A tale riguardo ho da tempo suggerito di considerare la possibilità che l’obiettivo di accertare il livello di attitudine dei candidati all’esercizio delle funzioni giurisdizionali possa essere raggiunto con altri metodi, ad esempio inserendo nelle commissioni giudicatrici uno psicologo e modulando le prove scritte in modo che dalle risposte al quesito giuridico, da formulare in termini teorici e pratici, ad esempio confezionando un atto giudiziario significativo, si possa comprendere se, oltre alla conoscenza del diritto e della giurisprudenza, il soggetto abbia quell’equilibrio che è richiesto dalla delicatissima funzione per la quale si candida. La valutazione collegiale sul candidato darebbe certezze sul punto della sua attitudine all’esercizio della giurisdizione. Ad esempio, nei concorsi per l’accesso alla Corte dei conti o ai TTAARR è prevista la stesura della parte in diritto di una sentenza che indubbiamente consente di capire se l’aspirante magistrato ha una capacità di giudicare con equilibrio fatti e comportamenti rilevanti ai fini della decisione.

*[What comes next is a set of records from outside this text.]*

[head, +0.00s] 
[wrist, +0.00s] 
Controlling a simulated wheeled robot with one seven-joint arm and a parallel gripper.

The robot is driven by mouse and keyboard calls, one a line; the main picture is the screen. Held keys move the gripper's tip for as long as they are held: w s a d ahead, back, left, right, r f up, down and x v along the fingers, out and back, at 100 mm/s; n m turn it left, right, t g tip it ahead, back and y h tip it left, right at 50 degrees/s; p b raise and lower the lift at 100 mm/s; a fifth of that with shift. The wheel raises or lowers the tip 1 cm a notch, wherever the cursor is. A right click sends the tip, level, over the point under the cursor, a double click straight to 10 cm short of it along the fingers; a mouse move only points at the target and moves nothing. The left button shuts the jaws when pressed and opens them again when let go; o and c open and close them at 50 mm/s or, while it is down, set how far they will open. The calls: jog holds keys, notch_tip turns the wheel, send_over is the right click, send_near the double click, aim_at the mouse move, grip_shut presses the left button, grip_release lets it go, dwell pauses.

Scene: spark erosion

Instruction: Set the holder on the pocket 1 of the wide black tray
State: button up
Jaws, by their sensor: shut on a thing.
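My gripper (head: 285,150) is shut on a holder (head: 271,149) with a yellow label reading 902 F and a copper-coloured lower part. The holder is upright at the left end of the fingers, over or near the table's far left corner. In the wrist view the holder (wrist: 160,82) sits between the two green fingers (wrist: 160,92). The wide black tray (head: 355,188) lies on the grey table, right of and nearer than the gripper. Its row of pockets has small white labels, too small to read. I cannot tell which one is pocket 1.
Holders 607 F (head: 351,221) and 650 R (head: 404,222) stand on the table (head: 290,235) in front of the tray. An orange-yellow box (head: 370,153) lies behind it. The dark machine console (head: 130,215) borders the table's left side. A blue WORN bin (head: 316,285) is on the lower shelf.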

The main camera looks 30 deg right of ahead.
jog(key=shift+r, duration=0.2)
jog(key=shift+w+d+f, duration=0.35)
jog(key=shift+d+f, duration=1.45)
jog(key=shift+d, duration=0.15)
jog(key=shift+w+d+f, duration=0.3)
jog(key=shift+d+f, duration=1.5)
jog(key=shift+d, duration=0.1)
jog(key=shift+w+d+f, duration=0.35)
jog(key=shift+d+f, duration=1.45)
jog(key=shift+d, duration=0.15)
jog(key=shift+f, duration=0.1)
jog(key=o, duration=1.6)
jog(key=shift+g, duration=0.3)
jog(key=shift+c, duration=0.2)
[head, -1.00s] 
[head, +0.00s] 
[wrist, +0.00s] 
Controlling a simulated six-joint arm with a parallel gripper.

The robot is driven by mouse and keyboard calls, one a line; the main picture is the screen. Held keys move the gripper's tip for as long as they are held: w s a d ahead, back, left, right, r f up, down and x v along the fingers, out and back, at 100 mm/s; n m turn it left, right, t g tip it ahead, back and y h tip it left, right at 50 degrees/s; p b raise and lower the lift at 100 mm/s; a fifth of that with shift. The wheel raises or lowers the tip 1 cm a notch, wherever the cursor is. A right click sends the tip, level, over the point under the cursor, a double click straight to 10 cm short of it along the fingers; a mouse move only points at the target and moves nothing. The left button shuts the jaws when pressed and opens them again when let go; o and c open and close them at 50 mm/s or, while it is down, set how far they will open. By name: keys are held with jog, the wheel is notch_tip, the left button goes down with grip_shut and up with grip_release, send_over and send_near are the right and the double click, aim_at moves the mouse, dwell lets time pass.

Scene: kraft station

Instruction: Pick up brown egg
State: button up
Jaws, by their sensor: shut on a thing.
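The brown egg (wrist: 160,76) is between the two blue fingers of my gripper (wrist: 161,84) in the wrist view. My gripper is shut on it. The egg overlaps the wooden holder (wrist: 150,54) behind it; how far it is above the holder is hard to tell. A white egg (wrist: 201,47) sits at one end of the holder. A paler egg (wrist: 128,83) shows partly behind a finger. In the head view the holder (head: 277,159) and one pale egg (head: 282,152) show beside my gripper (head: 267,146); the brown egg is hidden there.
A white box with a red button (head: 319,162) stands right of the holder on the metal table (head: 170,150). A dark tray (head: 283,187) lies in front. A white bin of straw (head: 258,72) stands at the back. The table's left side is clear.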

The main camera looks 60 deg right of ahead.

È noto come l’Associazione Nazionale Magistrati (A.N.M.) abbia da tempo manifestato perplessità sull’introduzione dei test psicoattitudinali perché se diffusa è la consapevolezza della necessità di disporre di magistrati dotati della capacità di analisi e di elaborazione degli elementi che emergono nel contesto esaminato, dubbi riguardano soprattutto il meccanismo di verifica che ancora oggi risulta un oggetto misterioso in quanto l’espressione contenuta nel comunicato stampa di Palazzo Chigi non fuga tutte le variegate perplessità registrate nel dibattito. Anche sotto questo versante il contrasto delle opinioni è notevole per le molteplici implicazioni che ne derivano perché qualcuno potrebbe essere indotto ad eliminare un magistrato incomodo od a salvare un soggetto amico ma incapace. In entrambi i casi sarebbe un danno grave per l’immagine della funzione, certamente la più delicata tra quelle affidate da sempre agli ordinamenti statali.